▸ **Stored data**:
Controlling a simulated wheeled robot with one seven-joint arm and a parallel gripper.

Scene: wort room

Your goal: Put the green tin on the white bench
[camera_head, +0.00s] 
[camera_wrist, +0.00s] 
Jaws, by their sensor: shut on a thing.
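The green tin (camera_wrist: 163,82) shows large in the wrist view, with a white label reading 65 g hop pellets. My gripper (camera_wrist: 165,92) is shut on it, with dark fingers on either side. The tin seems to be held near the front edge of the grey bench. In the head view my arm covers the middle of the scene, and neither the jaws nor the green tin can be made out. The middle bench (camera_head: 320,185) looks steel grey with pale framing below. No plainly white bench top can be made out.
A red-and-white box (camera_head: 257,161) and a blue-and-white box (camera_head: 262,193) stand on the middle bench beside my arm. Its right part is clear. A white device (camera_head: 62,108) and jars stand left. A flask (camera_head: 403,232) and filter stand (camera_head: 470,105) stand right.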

▸ **Problem**:
Quote the listing above, but only from the line that shows "Your goal: Put" through the line that shows "[camera_wrist, +0.00s]".

▸ **Final answer**:
Your goal: Put the green tin on the white bench
[camera_head, +0.00s] 
[camera_wrist, +0.00s] 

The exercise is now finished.